Es científico: hay consecuencias

Está demostrado que la intimidación sufrida durante la infancia se revela en la adultez a través de serios trastornos psiquiátricos que pueden conducir a depresión, ansiedad, pánico, personalidad antisocial, pensamientos recurrentes de muerte y hasta suicidio. Lo novedoso es que estas marcas no solo ocurren en las víctimas sino también en los ejecutores del acoso, ante lo cual el matoneo requiere mucha atención, pudiendo convertirse en un problema social a gran escala.

«El daño psicológico no desaparece por el hecho de que los afectados se hagan mayores o por dejar de ser acosados. Esto es algo que permanece con ellos. Si pudiéramos manejar esto ahora, se podría prevenir multitud de problemas posteriores», afirmó en 2013 William Copeland, coautor de una investigación realizada por el departamento de Psiquiatría de la Universidad de Duke (Carolina del Norte, EEUU). Los resultados —basados en veinte años de estudios—  causaron gran revuelo al ser publicados por la revista JAMA Psychiatry.  

El vocablo bullying es un anglicismo no registrado por la Real Academia Española, pese a su muy extendido uso. Se refiere a toda forma de maltrato físico, verbal o psicológico que se produce entre escolares, de forma reiterada y a lo largo del tiempo. Me gusta la palabra “matoneo” por lo que tiene de real.

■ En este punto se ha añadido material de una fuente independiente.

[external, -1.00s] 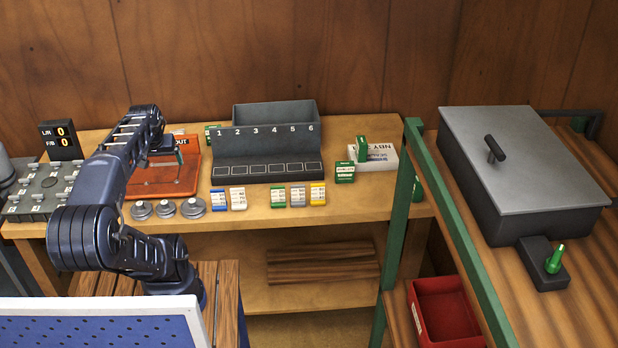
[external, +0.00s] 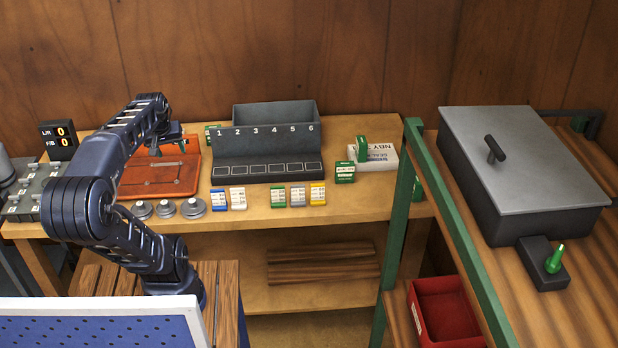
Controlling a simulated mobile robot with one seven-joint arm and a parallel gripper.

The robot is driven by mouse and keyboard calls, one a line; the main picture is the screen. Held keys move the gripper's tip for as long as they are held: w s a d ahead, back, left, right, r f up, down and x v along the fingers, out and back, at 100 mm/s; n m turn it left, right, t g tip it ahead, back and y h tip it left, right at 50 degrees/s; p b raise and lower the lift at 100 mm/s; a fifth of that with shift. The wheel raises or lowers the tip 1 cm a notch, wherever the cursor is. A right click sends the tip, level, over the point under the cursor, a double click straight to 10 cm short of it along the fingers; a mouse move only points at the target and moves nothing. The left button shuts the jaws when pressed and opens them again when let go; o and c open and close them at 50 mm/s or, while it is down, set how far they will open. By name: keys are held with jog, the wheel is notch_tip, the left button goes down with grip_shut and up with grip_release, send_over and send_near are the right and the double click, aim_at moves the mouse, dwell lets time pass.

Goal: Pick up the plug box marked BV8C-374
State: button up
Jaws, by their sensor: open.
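Several small green boxes are in view, and their markings are too small to read surely. One with a white label (external: 345,172) stands on the bench, left of the white carton. Another green box (external: 361,149) stands upright at the carton. A third (external: 212,134) is partly hidden behind the left end of the grey numbered rack. A green item (external: 417,190) shows partly behind the green post. I cannot tell which is BV8C-374. My gripper (external: 168,147) is open and empty above the orange tray, well left of the boxes by the carton.
The grey rack (external: 266,170) numbered 1 to 6 stands mid-bench. The white carton (external: 381,158) is at right. Coloured packs (external: 278,197) and round metal weights (external: 193,208) line the front. The orange tray (external: 160,180) is at left. A green post (external: 408,190) rises at the bench's right end.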

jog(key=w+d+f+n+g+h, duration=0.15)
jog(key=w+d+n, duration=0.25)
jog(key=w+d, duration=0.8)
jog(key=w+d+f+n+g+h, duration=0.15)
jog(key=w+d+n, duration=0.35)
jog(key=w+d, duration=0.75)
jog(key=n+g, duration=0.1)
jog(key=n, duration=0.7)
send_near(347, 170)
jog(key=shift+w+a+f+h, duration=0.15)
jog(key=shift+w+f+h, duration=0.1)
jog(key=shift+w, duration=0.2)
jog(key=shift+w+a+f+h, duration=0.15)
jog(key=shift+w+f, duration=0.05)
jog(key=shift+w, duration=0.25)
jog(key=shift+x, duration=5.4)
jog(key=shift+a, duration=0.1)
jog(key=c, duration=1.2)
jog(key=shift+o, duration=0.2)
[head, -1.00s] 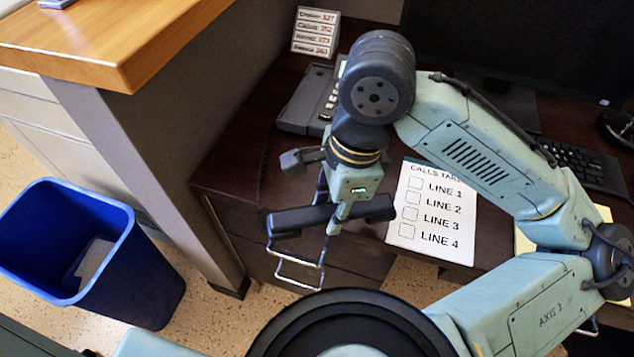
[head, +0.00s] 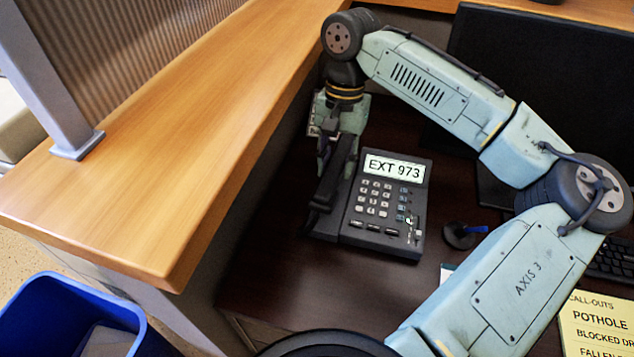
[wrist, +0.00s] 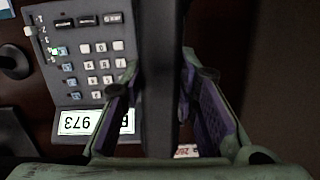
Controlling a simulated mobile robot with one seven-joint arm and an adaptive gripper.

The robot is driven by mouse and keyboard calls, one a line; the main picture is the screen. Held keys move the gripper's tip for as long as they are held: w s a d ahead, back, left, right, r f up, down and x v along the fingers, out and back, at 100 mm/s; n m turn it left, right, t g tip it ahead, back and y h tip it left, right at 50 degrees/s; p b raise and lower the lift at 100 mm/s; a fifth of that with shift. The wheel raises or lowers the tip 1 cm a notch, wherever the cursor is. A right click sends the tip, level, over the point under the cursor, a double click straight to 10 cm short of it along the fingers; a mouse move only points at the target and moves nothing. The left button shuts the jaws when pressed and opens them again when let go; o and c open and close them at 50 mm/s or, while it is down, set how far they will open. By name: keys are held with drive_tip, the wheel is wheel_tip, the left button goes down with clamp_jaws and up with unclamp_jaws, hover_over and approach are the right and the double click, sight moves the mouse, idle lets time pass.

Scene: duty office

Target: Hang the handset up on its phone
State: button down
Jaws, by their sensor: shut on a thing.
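The phone (head: 385,203) is dark grey with a keypad and a lit screen reading EXT 973. It sits on the dark desk and also shows in the wrist view (wrist: 85,60). My gripper (head: 337,160) is shut on the black handset (head: 335,190), over the phone's left side. In the wrist view the handset (wrist: 160,80) runs lengthwise between the fingers and hides the phone's cradle. I cannot tell whether the handset touches the phone.
A raised wooden counter (head: 185,160) runs close along the left of my gripper. A pen stand (head: 460,235) stands to the right of the phone. A monitor (head: 530,100), a keyboard (head: 615,262) and a yellow call-outs sheet (head: 600,320) are further right. A blue bin (head: 55,320) is at lower left.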

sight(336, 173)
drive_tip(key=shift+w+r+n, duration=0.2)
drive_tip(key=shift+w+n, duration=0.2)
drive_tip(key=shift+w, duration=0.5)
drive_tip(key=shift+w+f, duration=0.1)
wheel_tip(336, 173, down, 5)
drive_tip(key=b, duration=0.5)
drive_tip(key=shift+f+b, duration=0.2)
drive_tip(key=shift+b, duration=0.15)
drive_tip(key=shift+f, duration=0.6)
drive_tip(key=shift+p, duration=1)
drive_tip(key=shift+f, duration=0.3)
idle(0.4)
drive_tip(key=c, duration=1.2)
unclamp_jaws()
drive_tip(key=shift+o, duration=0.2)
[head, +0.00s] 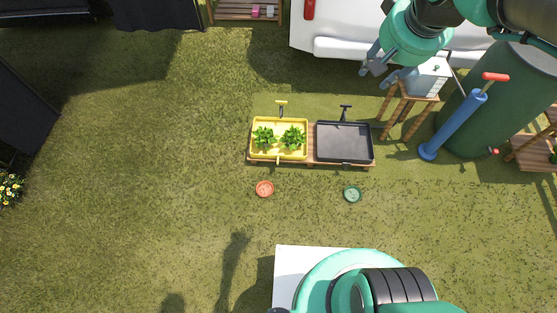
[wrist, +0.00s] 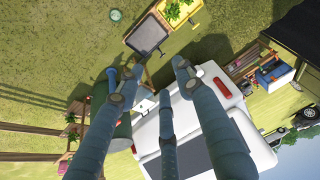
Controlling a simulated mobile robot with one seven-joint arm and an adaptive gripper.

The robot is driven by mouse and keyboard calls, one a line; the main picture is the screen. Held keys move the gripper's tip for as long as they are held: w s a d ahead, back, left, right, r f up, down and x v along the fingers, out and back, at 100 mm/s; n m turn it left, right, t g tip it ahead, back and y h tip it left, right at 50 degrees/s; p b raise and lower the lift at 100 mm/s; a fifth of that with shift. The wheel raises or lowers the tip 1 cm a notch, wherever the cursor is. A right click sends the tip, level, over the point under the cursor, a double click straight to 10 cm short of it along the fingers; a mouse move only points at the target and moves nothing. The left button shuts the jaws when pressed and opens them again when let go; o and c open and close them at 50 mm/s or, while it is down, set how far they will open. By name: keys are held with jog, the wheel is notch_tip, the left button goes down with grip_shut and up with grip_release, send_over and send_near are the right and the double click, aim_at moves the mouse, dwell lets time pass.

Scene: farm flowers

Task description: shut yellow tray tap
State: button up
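The yellow tray (head: 254,143) holds two green leafy plants and sits on a low wooden stand in the middle of the head view. A tap with a yellow handle (head: 281,102) stands at its back edge; I cannot tell from here whether it is open or shut. A small yellow spout (head: 278,160) shows at the tray's front. The yellow tray also shows at the top of the wrist view (wrist: 193,18), its tap not clear there. My gripper (head: 375,65) is up and right of the trays, well apart from the tap. Its fingers (wrist: 158,77) are spread and empty.
A black tray (head: 344,143) with a black-handled tap (head: 346,107) is right of the yellow one. A blue pump (head: 455,125), a green barrel (head: 513,105) and a wooden stool (head: 406,112) stand at right. A white vehicle (head: 335,30) is behind. Grass at left is clear.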

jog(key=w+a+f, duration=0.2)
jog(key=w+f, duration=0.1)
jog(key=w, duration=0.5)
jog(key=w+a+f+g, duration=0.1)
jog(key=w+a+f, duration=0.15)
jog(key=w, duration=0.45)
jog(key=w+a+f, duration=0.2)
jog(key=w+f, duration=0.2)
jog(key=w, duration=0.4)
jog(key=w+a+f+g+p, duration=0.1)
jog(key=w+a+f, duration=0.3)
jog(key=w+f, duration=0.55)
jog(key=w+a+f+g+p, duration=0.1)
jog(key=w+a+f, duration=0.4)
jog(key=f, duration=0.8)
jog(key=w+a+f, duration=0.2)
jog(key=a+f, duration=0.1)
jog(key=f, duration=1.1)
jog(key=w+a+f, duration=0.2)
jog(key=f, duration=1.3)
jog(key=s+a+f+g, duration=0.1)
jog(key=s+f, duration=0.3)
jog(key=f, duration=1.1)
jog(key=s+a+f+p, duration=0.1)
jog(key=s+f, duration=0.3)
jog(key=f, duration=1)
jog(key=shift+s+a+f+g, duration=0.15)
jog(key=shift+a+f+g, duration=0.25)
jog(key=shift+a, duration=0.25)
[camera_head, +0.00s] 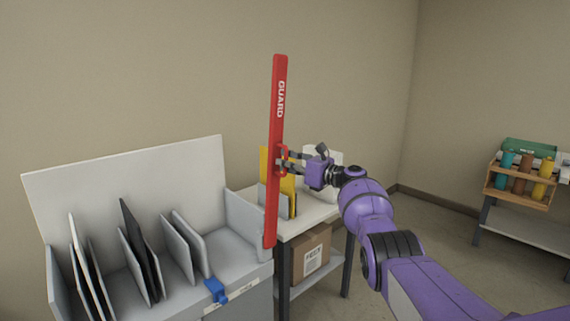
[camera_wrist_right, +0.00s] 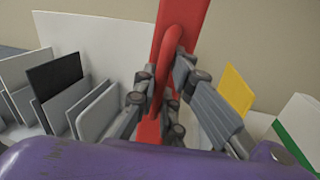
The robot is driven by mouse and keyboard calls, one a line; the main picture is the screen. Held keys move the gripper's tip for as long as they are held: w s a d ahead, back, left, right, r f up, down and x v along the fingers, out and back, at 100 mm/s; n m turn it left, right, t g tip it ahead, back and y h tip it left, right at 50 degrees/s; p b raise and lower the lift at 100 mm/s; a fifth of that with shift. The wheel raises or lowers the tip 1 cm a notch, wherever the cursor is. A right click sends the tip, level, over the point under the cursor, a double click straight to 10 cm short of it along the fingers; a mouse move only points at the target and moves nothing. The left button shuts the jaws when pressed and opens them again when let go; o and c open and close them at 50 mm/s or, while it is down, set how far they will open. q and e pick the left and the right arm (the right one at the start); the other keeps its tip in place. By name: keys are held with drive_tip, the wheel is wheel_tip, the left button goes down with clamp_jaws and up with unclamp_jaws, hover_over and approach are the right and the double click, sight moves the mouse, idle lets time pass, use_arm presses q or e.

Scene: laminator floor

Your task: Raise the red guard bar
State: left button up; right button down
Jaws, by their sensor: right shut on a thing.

Quien acosa —por dulce y tierna que sea su edad y su mirada— es un bully, traducible simplemente como matón: “hombre jactancioso y pendenciero, que procura intimidar a los demás”. Y eso es un niño que de manera consciente o no suministra a sus compañeros venenosas dosis de sus carencias emocionales.

De todas todas

Motivos de burla eran mi baja estatura, mis dientes amarillos, mi tartamudez y el temblor de mis manos, éstas dos últimas discapacidades me acompañan hasta hoy de forma aireada. Eran muchos tickets para una misma rifa. Lo sé.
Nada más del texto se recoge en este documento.